— START DATA TO PROCESS —

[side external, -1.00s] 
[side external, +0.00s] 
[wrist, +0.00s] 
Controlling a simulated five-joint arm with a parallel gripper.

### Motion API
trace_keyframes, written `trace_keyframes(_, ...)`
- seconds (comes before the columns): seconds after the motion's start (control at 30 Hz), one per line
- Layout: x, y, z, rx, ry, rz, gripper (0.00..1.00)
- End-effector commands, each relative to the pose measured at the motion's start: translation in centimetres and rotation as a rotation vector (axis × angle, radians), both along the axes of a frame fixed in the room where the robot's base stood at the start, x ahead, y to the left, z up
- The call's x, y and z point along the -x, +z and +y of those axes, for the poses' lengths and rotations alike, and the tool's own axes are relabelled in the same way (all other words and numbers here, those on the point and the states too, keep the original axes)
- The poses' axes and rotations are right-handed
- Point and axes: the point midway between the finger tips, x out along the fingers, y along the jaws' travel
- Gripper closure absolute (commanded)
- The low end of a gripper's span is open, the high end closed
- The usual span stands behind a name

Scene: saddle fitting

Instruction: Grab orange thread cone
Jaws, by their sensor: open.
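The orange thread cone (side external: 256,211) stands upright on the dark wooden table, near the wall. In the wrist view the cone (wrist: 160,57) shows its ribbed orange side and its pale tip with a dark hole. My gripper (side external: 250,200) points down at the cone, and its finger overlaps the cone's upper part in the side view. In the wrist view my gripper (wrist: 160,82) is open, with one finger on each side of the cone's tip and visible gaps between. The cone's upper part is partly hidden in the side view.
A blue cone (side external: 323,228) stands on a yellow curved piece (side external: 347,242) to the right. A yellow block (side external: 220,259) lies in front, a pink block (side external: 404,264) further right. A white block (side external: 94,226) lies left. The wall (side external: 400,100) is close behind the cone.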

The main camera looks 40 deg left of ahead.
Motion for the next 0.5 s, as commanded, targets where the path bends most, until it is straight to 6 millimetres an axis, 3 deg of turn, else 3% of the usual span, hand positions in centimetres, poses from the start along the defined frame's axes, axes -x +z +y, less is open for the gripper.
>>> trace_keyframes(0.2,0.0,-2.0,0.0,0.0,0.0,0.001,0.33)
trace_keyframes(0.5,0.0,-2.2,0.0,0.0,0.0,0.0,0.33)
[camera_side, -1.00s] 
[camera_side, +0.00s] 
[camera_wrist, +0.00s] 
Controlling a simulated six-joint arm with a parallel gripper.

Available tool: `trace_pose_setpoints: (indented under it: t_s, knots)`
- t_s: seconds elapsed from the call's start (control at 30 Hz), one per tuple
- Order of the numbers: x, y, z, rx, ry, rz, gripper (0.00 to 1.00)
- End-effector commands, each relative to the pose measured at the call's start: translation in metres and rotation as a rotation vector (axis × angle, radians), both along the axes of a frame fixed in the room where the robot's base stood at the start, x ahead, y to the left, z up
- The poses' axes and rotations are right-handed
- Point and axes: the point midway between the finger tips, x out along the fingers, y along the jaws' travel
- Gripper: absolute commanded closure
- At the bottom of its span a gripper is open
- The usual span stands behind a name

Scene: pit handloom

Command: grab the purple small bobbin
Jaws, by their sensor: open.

— END DATA TO PROCESS —

> [WHAT IS EXPECTED]: Reproduce only the lines from the top of the material through the one bearing "at the motion's", each exactly as it stands.

> [TASK OUTPUT]:
[side external, -1.00s] 
[side external, +0.00s] 
[wrist, +0.00s] 
Controlling a simulated five-joint arm with a parallel gripper.

### Motion API
trace_keyframes, written `trace_keyframes(_, ...)`
- seconds (comes before the columns): seconds after the motion's start (control at 30 Hz), one per line
- Layout: x, y, z, rx, ry, rz, gripper (0.00..1.00)
- End-effector commands, each relative to the pose measured at the motion's start: translation in centimetres and rotation as a rotation vector (axis × angle, radians), both along the axes of a frame fixed in the room where the robot's base stood at the start, x ahead, y to the left, z up

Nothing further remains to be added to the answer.